- _JOB_: Everything from the line holding "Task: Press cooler" to the end of the listing below should be copied exactly, line for line, minus the pictures.
++++++++++++++++++++
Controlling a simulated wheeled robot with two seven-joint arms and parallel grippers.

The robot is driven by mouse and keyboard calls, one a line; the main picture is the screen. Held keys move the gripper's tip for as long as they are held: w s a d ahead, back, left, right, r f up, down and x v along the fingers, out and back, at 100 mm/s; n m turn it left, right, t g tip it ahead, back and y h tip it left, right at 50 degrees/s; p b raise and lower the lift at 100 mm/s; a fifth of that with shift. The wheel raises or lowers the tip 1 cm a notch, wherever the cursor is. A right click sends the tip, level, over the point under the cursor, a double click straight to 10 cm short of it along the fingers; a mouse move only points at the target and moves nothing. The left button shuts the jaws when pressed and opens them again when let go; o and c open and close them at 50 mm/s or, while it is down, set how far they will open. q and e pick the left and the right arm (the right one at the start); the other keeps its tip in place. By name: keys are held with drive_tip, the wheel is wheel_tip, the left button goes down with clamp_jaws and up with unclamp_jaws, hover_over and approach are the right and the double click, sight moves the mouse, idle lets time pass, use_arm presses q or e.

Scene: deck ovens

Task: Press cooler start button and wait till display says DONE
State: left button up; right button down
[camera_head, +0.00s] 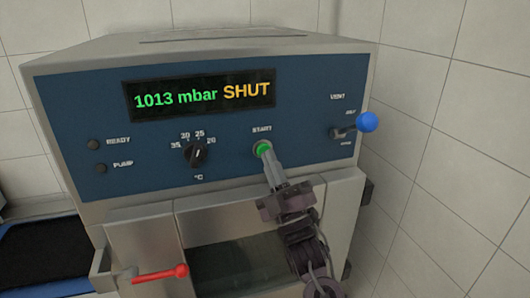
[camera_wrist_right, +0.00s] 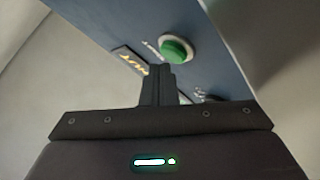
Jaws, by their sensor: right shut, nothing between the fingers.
++++++++++++++++++++
- _EXPECTED ANSWER_:
Task: Press cooler start button and wait till display says DONE
State: left button up; right button down
[camera_head, +0.00s] 
[camera_wrist_right, +0.00s] 
Jaws, by their sensor: right shut, nothing between the fingers.

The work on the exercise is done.